Il profilo è un chiaroscuro. Alla stessa conferenza il presidente serbo ha ignorato un giornalista che gli ha chiesto se ritenesse Putin un criminale di guerra e rimproverando i partecipanti per averlo definito “un pazzo”. Dopodiché si è detto d’accordo sul fatto che i territori occupati in Crimea e nel Donbass facciano parte dell’Ucraina, aggiungendo che la Serbia è “più fedele all’integrità territoriale degli Stati membri dell’Onu di molti altri”.

Pur non allineandosi alle sanzioni occidentali, Belgrado ha sempre votato contro la Russia nelle mozioni relative all’invasione dell’Ucraina alle Nazioni Unite. E nessuno tra i partiti principali ha mai dato segnali di apprezzamento della guerra scatenata dal Cremlino. In più, la Bbc registra che il numero di reclute serbe coinvolte dalla Wagner non sembra essere significativo; alcuni hanno combattuto a fianco delle forze russe in Ucraina nel 2014, ma senza alcun tipo di approvazione ufficiale.

Vucic, da parte sua, ha parlato alla conferenza di conversazioni “molto difficili” con gli inviati speciali di Usa e Ue. Dopodiché ha avvertito che si rivolgerà ai serbi nel fine settimana per dire loro “ciò che è richiesto e atteso dalla Serbia riguardo al Kosovo e alle sanzioni contro la Russia”. Non è la prima volta che parla alla nazione per poi evitare di impegnarsi in un cambiamento politico importante. Ma questa settimana il presidente serbo ha ribadito ancora una volta che la traiettoria del suo Paese è occidentale. “So che l’Ue è la nostra strada”, ha detto Vučić a Bloomberg; “non ce ne sono altre”.

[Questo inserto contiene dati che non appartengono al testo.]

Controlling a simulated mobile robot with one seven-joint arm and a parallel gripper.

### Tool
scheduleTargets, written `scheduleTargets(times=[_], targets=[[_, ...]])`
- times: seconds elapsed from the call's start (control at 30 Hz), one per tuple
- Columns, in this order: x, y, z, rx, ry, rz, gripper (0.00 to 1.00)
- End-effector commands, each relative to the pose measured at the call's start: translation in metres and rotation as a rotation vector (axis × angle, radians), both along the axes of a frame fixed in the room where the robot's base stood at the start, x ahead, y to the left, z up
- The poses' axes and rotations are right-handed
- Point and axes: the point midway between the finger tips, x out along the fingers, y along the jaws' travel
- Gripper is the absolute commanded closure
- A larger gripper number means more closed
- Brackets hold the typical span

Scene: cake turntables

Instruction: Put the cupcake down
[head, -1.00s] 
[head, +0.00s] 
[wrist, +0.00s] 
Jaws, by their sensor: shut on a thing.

La palla è anche nel campo dei Paesi europei. Finché questi hanno mostrato scarso entusiasmo per l’allargamento del blocco ai Paesi balcanici, per la Serbia aveva senso mantenere legami amichevoli con Mosca: le forniture di energia a basso costo e il rifiuto del Cremlino di riconoscere l’indipendenza del Kosovo erano ottime ragioni. Ma l’invasione dell’Ucraina ha cambiato le percezioni, scrive la Bbc, e la Serbia non ha apprezzato il parallelismo che fece Putin tra la dichiarazione unilaterale d’indipendenza del Kosovo e i territori ucraini occupati per giustificare il riconoscimento di questi ultimi.

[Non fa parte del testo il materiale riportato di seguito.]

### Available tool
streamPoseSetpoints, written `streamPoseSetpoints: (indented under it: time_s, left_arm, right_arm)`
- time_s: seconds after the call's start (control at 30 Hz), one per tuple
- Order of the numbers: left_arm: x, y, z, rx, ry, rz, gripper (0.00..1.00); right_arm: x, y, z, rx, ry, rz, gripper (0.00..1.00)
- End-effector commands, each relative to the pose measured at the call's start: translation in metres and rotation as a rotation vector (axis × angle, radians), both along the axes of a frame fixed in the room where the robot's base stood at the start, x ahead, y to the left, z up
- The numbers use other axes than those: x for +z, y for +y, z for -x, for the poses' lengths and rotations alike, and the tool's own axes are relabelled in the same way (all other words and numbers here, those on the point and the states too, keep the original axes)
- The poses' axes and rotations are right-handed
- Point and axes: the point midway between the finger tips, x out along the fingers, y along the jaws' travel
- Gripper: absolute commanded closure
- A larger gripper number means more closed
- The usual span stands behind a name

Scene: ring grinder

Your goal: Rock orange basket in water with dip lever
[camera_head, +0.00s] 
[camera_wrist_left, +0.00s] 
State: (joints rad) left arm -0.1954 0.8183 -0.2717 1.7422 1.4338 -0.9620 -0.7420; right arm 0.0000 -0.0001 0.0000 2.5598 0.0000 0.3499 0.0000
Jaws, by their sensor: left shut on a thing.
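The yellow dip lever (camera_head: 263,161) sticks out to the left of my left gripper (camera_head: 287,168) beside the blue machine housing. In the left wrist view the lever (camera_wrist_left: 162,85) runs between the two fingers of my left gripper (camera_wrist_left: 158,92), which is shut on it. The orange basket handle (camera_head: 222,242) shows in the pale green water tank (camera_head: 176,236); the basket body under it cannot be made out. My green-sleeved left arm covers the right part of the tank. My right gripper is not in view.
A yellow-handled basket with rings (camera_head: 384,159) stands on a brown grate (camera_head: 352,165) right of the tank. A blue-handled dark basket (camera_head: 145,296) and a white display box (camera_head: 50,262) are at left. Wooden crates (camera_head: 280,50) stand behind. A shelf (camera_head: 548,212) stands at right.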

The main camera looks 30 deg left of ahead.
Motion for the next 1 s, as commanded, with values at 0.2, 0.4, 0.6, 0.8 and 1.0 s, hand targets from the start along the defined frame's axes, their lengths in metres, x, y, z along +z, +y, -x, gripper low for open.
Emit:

All’atto pratico, se l’astro geopolitico della Russia continua a calare, il baricentro della convenienza serba continuerà a spostarsi verso Occidente. Il momento offre ottime opportunità al presidente serbo di virare nella direzione giusta, e al tempo stesso garantisce ai Paesi europei una finestra di azione per tirare a sé Belgrado e sottrarla dall’influenza russa. In generale, come ha detto Giorgio Fruscione (esperto di Balcani dell’Ispi) a Formiche.net, più i processi di avvicinamento rallentano, più si apre spazio alla Russia.

Il ruolo dell’Italia è di sponsor primario dell’integrazione dei Balcani nell’Ue, ha continuato l’esperto, “ruolo che con la recente visita dei ministri è stato rinnovato, anche con l’annuncio della conferenza internazionale che l’Italia intende organizzare per darsi una maggiore centralità in quel suo vicinato”. Ha convenuto anche Andrea Carteny, professore di Storia delle relazioni internazionali alla Sapienza di Roma, su queste colonne: l’Italia “può intervenire come player nei Balcani perché è un facilitatore, sia per lo sviluppo dei programmi europei e internazionali di sviluppo economico e di stabilizzazione, sia per il proprio status di attore storico dell’area”.